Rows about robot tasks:
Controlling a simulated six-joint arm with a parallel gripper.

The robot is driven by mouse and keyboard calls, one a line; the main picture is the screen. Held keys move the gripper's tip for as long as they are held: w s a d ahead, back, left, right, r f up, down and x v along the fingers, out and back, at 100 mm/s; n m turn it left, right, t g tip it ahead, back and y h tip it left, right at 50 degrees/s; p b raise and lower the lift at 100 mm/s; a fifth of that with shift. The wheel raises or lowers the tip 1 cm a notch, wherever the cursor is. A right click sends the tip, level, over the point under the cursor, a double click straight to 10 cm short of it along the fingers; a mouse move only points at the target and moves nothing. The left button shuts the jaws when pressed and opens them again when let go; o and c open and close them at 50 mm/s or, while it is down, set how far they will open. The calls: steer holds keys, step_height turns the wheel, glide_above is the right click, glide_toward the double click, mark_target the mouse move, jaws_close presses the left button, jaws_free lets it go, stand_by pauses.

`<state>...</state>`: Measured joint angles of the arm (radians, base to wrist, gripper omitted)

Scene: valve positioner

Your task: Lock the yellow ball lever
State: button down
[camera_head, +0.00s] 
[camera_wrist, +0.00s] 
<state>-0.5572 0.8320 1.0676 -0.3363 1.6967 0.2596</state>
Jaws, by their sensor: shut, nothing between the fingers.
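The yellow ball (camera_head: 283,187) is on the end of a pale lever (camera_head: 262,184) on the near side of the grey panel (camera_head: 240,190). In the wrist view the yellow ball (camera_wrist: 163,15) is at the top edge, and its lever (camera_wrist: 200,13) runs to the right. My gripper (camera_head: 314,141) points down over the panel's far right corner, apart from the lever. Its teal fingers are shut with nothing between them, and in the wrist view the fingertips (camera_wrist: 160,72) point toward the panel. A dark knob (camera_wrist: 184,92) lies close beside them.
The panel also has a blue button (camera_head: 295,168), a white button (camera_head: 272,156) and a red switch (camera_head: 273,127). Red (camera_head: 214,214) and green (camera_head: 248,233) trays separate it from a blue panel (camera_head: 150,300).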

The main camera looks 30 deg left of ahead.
--
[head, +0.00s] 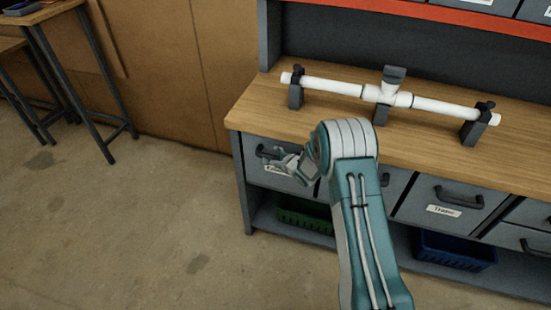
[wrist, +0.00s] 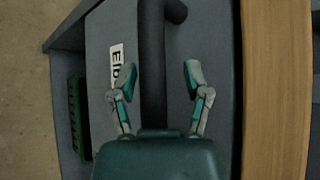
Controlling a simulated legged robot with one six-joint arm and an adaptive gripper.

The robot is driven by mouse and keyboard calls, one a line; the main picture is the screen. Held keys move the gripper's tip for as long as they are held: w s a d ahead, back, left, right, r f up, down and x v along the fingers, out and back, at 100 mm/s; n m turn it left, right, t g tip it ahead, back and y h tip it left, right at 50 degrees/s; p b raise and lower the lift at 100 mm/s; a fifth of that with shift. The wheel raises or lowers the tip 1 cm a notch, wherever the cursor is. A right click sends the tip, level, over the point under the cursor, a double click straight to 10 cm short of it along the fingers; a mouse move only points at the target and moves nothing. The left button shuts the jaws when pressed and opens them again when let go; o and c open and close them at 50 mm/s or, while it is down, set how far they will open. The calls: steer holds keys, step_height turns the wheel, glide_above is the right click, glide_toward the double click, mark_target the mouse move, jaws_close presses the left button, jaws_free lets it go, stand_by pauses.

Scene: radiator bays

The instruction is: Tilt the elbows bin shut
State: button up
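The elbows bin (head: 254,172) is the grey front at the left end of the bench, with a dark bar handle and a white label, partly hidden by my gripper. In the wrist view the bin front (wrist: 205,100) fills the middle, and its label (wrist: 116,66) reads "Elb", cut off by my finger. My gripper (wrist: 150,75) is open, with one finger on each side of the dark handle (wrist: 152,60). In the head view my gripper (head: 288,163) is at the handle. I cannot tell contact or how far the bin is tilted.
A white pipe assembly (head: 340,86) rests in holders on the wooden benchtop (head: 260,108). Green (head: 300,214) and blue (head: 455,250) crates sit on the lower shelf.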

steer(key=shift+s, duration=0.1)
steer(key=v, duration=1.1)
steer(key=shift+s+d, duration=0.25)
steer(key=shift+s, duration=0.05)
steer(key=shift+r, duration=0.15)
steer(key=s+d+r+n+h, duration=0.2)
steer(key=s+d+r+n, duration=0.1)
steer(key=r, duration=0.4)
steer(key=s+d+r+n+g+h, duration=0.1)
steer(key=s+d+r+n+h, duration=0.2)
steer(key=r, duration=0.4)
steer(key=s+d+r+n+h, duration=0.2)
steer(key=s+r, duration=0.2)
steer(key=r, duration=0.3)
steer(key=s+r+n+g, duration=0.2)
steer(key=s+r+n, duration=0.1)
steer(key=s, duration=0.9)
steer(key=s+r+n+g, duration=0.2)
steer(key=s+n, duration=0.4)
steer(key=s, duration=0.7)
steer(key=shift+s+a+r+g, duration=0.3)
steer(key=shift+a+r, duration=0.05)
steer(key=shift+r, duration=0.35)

BRIEF:
Select every line in the material above where the string "joint" occurs, and copy it.

REPLY TO THE TASK:
Controlling a simulated six-joint arm with a parallel gripper.
`<state>...</state>`: Measured joint angles of the arm (radians, base to wrist, gripper omitted)
Controlling a simulated legged robot with one six-joint arm and an adaptive gripper.

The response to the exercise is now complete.